After a lot more reading (Borchani, 2015), I believe the story is more hopeful than Sam and I thought, but it is still incomplete.
First, there are numerous ways to build a multivariate model out of univariate ones. Borchani, et al. calls them "Problem Transformation methods". I call them hacky; some of them had actually crossed my mind before I even asked this question, but I went looking for a more theoretically solid way instead of trying them. Essentially, these methods consist of layering univariate models so some take the outputs of others as inputs. The resulting architectures can be characterized as either "stacking" or "chaining". There are some interesting ideas and sophisticated structures, but ultimately:
"Considering the model's predictive performance as a comparison criterion, the benefits of using multi-target regressor stacking [MTRS] and regressor chains [RC] (or ERC and the corrected versions) instead of the baseline single-target approach [where you train independent univariate learners on each output dimension] are not so clear. In fact, in Spyromitros-Xioufis et al., an extensive empirical comparison of these methods is presented, and the results show that single-target methods outperform several variants of MTRS and ERC...In particular, the benefits of MTRS and RC methods seem to derive uniquely from the randomization process and from the ensemble model."
So that's not great. What can be done?
Thankfully there are other methods the author calls "Algorithm Adaptation methods", which can be further broken down in to "Statistical methods" and true ML algorithm adaptations, the kind of thing I was originally looking for.
Statistical methods are really a generalization of linear regression:
Statistical methods could improve notably [on] the performance ...[of] single-target regression, but only if...a relation among outputs truly exists and a linear output-output relationship (in addition to a linear input-output relationship) is verified. Otherwise, using these statistical models could produce a detriment [to] predictive performance. In particular, if we assume that the $d × p$ [where $X$ lives in $ℝ^{p}$ and $Y$ in $ℝ^{d}$] matrix of regression coefficients has reduced rank $r < min(d, p)$ [as is a common feature to the statistical models discussed] when in reality it possesses a full-rank, then we are obviously wrongly estimating the relationship, and we lose some information.
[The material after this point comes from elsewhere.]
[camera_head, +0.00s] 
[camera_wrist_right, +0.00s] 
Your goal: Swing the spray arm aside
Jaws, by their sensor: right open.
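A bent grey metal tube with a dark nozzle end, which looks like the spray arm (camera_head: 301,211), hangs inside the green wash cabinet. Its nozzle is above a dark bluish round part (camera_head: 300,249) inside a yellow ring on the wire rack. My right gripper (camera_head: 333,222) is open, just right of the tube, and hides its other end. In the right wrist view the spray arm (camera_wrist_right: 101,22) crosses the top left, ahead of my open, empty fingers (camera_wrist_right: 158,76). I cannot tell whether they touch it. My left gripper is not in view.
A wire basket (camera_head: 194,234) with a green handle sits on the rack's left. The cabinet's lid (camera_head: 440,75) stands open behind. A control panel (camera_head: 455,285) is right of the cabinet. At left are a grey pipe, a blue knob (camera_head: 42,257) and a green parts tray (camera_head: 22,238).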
Like statistical models, Multi-Output Support Vector Regression "mainly rel[ies] on the idea of embedding the output space. [Both MO-SVR and statistical models] assume that the space of the output variables could be described using a subspace of lower dimension than $ℝ^{d}$." Note embedding makes sense if (1) $p < d$ ("an embedding is certain") or (2) the output space has structure (in a subspace or on a manifold). But unlike vanilla statistical models, MO-SVR can handle nonlinear cases. (Though one should use the higher-bias, lower variance vanilla models when dealing with a linear problem, as nonlinear models like to overfit in such scenarios.)
"MO-SVR [is], in general, designed to achieve a good predictive performance where linearity can not be assumed."
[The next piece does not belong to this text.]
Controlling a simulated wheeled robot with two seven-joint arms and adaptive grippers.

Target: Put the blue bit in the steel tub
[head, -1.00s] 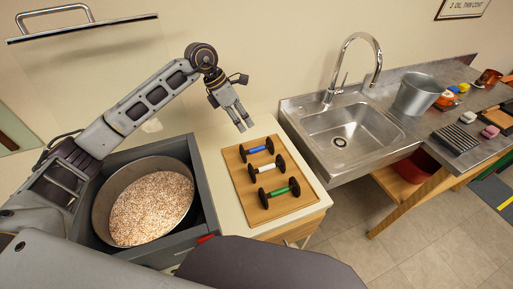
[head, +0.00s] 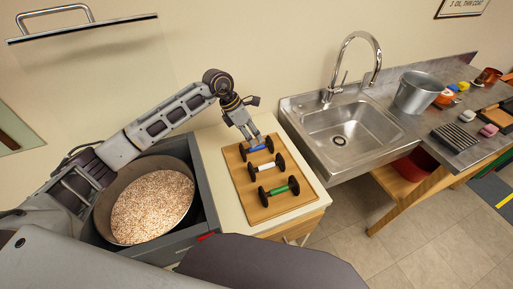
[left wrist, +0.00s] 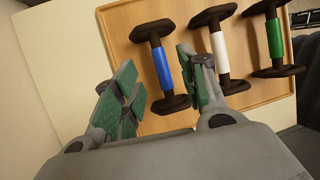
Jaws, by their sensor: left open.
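The blue bit (head: 257,148), a dark dumbbell-shaped piece with a blue middle, lies at the far end of a wooden tray (head: 272,208). It also shows in the left wrist view (left wrist: 162,68). My left gripper (head: 253,138) is open just above and behind the blue bit. In the left wrist view the left gripper's fingers (left wrist: 158,85) stand apart, with the blue bit between them in the picture; I cannot tell whether they touch it. The steel tub (head: 415,94) is a grey metal bucket on the steel counter right of the sink. My right gripper is not in view.
A white bit (head: 266,167) and a green bit (head: 279,190) lie nearer on the tray. A sink (head: 345,130) with a tall faucet (head: 362,62) stands between tray and tub. A pan of grain (head: 150,205) sits in a drawer at left. Small items crowd the counter beyond the tub.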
The other major, successful true ML adaptation is Multi-Target Regression Trees, which is a lot like ordinary decision trees except they use a different notion of "purity" to decide splits and calculate multidimensional answers at the leaves. Scikit-Learn actually implements this in DecisionTreeRegressor and ExtraTreeRegressor. I am not yet convinced these models are actually better at making predictions, but they have the advantage of being simpler, since they can be composed of fewer trees or even a single tree.
"Multi-target regression trees...are based on finding simpler multi-output models that usually achieve good performance (i.e. comparable with single-target approach)."
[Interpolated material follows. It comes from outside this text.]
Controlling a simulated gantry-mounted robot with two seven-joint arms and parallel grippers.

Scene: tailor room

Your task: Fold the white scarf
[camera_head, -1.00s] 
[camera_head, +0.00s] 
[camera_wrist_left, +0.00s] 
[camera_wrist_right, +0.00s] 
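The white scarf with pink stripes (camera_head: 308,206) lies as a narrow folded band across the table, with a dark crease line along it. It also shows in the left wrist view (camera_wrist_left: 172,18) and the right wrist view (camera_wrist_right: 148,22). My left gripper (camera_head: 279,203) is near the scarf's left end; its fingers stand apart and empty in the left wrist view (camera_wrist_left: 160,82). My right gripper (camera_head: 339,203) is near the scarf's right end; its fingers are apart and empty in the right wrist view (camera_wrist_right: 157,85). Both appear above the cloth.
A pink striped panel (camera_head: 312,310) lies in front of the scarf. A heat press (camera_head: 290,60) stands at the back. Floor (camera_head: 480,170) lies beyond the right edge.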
There are a couple of other things: "Kernel methods" are related to MO-SVR, and "Rule methods" are related to trees, but that's it. According to the authors: "To the best of our knowledge, there is no other review paper addressing the challenging problem of multi-output regression." That was 2015. The story may have changed slightly, but I have not been able to discover any methods aside from these, which is shocking. In Algebra II we learned about basic regression, coming up with a function to map a single input to a single output. At the institute we learned how Statisticians and Computer Scientists have come up with multifarious methods to map from many inputs to a single output. The next stage of the evolution is clear, but most algorithms remain un-generalized.